2. 2942 sayılı Kanun'un 10 uncu maddesinin sekizinci fıkrası.
3. Değerlendirme
1. Mahkemelerin nihai kararlarının bozulması 6100 sayılı Kanun'un geçici 3 üncü maddesinin atfıyla 1086 sayılı Kanun'un 26.09.2004 tarihli ve 5236 sayılı Kanun'la yapılan değişiklikten önceki 428 inci maddesinde yer alan sebeplerden birinin varlığı hâlinde mümkündür.
2. Temyizen incelenen kararının bozmaya uygun olduğu, kararda ve kararın gerekçesinde hukuk kurallarının somut olaya uygulanmasında bir isabetsizlik bulunmadığı, bozma ile kesinleşen ve karşı taraf yararına kazanılmış hak durumunu oluşturan yönlerin ise yeniden incelenmesine hukukça imkân bulunmadığı anlaşılmakla; davacı idare vekilinin aşağıdaki paragrafın kapsamı dışındaki temyiz dilekçesinde ileri sürülen nedenler kararın bozulmasını gerektirecek nitelikte görülmemiştir.
3. Davacı idare vekili tarafından bozma öncesinde de depo edilen bedel olmasına rağmen sadece bozma sonrasındaki depo kararı verilen 313.524,81 TL üzerinden iade hükmü kurulmuş olması bozmayı gerektirir.

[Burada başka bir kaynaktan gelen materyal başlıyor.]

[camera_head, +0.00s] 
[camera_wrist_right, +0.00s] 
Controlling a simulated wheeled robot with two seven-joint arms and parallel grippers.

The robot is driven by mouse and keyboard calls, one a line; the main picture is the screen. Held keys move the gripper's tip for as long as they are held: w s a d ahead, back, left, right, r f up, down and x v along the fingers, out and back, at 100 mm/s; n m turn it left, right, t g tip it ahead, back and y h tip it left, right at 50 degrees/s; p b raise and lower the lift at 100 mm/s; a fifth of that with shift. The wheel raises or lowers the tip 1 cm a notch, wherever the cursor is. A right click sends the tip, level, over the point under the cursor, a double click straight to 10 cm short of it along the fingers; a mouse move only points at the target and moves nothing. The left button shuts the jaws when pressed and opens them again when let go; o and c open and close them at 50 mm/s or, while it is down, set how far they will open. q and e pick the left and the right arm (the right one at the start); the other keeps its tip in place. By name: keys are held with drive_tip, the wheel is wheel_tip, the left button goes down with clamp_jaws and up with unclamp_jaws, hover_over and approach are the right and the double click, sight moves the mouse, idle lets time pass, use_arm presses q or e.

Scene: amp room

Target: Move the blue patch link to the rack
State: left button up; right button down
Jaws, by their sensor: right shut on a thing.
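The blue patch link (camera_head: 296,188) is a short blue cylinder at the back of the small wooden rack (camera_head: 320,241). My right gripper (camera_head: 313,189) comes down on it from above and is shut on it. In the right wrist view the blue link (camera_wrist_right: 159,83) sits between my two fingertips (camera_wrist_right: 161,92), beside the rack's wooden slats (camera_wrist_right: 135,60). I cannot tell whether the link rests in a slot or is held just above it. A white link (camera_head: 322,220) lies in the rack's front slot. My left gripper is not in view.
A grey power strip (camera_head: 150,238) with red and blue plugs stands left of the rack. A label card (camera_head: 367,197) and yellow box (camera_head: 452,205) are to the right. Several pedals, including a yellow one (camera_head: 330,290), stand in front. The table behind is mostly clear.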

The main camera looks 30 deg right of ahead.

Ne var ki bu hatanın giderilmesi yeniden yargılama yapılmasını gerektirmediğinden 6100 sayılı Kanun'un geçici 3 üncü maddesi gereği yürürlükte bulunan 1086 sayılı Kanun'un 438 inci maddesi uyarınca Mahkeme kararının düzeltilerek onanması gerekir.
VI. KARAR
Açıklanan sebeplerle;
1. Davacı idare vekilinin diğer temyiz itirazlarının reddine,
2. Davacı idare vekilinin temyiz itirazının kısmen kabulü ile Mahkeme kararının hüküm fıkrasının (4) numaralı bendinde yer alan "313.524,81" sayısının çıkartılması, yerine "485.443,23" sayısının yazılması suretiyle DÜZELTİLEREK ONANMASINA,
Davacı idare harçtan muaf olduğundan harç alınmasına yer olmadığına,
05.02.2025 tarihinde oy birliğiyle karar verildi.